Solr之缓存篇

原文出自：http://my.oschina.net/u/1026644/blog/123957

Solr在Lucene之上开发了很多Cache功能，从目前提供的Cache类型有：

(1)filterCache

(2)documentCache

(3)fieldvalueCache

(4)queryresultCache

而每种Cache针对具体的查询请求进行对应的Cache。本文将从几个方面来阐述上述几种Cache在Solr的运用，具体如下：

（1）Cache的生命周期

（2）Cache的使用场景

（3）Cache的配置介绍

（4）Cache的命中监控

1 Cache生命周期

所有的Cache的生命周期由SolrIndexSearcher来管理，如果Cache对应的SolrIndexSearcher被重新构建都代表正在运行的Cache对象失效，而SolrIndexSearcher是否重新打开主要有几个方面影响。

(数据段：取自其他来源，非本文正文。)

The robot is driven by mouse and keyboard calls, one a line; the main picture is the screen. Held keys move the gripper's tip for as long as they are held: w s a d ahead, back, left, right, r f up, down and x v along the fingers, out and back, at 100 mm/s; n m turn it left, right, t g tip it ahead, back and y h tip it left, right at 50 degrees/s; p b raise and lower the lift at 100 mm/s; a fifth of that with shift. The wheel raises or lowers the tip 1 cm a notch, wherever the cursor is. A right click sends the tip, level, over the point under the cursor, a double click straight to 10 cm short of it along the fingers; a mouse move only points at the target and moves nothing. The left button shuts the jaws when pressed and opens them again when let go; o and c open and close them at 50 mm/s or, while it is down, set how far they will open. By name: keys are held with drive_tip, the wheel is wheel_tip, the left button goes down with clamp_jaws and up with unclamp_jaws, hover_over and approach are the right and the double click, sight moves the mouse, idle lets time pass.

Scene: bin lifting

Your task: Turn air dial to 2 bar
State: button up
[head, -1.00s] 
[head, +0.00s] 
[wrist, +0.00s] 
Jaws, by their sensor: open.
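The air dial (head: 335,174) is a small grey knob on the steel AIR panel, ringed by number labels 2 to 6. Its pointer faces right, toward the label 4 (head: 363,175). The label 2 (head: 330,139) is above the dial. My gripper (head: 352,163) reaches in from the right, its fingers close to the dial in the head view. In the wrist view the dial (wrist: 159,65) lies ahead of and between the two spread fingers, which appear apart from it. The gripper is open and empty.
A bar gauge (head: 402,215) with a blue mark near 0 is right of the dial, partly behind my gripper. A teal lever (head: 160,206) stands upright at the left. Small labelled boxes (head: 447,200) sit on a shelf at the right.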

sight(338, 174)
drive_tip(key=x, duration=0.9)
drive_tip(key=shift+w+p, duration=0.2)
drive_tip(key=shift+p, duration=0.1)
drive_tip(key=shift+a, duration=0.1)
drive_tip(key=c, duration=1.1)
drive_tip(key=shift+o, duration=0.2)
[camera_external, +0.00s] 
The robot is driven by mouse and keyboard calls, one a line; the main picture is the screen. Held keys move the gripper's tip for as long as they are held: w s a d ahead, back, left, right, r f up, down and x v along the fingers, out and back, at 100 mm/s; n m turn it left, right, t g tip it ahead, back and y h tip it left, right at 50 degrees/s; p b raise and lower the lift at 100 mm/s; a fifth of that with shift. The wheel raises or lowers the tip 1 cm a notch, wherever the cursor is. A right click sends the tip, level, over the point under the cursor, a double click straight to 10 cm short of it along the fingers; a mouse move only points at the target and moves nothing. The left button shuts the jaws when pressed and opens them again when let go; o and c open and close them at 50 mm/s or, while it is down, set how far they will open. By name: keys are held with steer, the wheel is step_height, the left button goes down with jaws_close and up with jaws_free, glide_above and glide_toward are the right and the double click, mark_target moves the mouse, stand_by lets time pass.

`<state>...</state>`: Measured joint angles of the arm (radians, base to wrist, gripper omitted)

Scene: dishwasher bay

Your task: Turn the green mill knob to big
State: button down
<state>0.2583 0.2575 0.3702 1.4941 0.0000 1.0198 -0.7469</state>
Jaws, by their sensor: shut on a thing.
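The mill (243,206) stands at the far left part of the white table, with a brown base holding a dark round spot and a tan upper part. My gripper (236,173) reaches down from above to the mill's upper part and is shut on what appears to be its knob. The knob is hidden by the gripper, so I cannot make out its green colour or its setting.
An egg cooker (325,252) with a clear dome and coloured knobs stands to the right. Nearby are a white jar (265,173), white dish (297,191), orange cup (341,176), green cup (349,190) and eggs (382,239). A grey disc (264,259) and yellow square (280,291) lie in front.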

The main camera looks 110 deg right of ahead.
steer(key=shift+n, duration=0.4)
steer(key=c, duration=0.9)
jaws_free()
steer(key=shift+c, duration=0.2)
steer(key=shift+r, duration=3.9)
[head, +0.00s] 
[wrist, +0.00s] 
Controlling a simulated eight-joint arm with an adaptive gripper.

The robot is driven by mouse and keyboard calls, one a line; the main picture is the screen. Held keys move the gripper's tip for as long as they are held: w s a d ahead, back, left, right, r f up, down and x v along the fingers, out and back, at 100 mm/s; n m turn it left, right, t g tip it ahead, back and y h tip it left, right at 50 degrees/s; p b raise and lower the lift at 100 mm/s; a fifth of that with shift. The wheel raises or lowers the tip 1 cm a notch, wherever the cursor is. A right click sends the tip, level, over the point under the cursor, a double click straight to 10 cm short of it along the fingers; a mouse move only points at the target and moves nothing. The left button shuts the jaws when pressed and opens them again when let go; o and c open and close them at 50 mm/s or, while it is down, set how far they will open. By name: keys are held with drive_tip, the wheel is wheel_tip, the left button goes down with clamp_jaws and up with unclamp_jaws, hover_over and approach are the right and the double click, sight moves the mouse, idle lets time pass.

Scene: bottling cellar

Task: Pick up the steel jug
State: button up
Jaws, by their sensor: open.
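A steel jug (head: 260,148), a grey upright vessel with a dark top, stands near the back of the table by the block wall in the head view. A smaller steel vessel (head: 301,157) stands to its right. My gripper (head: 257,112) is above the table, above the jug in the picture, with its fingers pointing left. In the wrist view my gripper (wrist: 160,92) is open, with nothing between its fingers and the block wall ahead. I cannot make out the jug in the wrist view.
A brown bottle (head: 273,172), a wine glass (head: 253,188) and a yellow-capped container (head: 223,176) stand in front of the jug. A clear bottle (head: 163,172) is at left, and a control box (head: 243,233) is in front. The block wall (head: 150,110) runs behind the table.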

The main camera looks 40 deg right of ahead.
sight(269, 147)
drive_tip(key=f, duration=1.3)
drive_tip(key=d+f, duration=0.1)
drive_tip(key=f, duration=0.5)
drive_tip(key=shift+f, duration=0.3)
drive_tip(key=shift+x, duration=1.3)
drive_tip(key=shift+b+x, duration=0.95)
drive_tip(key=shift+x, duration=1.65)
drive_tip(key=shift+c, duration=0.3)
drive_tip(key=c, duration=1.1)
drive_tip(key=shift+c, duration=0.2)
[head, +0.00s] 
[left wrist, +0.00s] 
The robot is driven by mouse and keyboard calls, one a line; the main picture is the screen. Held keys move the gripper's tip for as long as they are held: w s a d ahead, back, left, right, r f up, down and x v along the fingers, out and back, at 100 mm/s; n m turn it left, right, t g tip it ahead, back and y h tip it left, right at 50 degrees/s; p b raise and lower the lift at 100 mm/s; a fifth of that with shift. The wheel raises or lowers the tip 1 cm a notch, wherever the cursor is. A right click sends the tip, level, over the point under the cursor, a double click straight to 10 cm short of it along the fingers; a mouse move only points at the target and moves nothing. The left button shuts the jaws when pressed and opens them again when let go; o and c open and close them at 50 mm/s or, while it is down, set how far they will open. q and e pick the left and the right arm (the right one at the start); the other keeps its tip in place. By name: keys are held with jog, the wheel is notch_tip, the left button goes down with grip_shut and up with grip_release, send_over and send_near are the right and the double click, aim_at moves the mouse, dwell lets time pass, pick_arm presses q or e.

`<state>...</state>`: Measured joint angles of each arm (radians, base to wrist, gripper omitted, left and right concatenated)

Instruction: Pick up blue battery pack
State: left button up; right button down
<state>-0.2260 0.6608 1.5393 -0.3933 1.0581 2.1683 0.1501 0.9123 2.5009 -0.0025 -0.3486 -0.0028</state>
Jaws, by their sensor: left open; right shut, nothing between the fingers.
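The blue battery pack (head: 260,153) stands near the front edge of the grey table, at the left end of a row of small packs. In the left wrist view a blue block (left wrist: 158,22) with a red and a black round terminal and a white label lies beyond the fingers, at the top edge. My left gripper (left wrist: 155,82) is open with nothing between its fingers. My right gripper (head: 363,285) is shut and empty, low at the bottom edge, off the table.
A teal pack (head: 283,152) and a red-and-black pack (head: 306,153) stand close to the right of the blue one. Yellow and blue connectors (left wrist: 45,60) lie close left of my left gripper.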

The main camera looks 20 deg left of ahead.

（1）增量数据更新后提交DirectUpdateHandler2.commit(CommitUpdateCommand cmd)，该方法代码如下：

if (cmd.optimize) {

      optimizeCommands.incrementAndGet();

    } else {

      commitCommands.incrementAndGet();

      if (cmd.expungeDeletes) expungeDeleteCommands.incrementAndGet();

    }

    Future[] waitSearcher = null;

    if (cmd.waitSearcher) {//是否等待打开SolrIndexSearcher，一般新的Searcher会做一些预备工作，比如预热Cache

      waitSearcher = new Future[1];

    }

    boolean error=true;

    iwCommit.lock();

    try {

      log.info("start "+cmd);

      if (cmd.optimize) {//是否优化索引，一般增量数据不优化

        openWriter();

        writer.optimize(cmd.maxOptimizeSegments);

      } else if (cmd.expungeDeletes) {

        openWriter();

        writer.expungeDeletes();//一般对于标记删除的文档进行物理删除，当然优化也能将标记删除的doc删除，

//但是该方法会比优化快很多

 }

      closeWriter();//关闭增量打开的Writer对象

      callPostCommitCallbacks();

      if (cmd.optimize) {//如果有listener的话会执行这部分代码

        callPostOptimizeCallbacks();

      }

      // open a new searcher in the sync block to avoid opening it

      // after a deleteByQuery changed the index, or in between deletes

      // and adds of another commit being done.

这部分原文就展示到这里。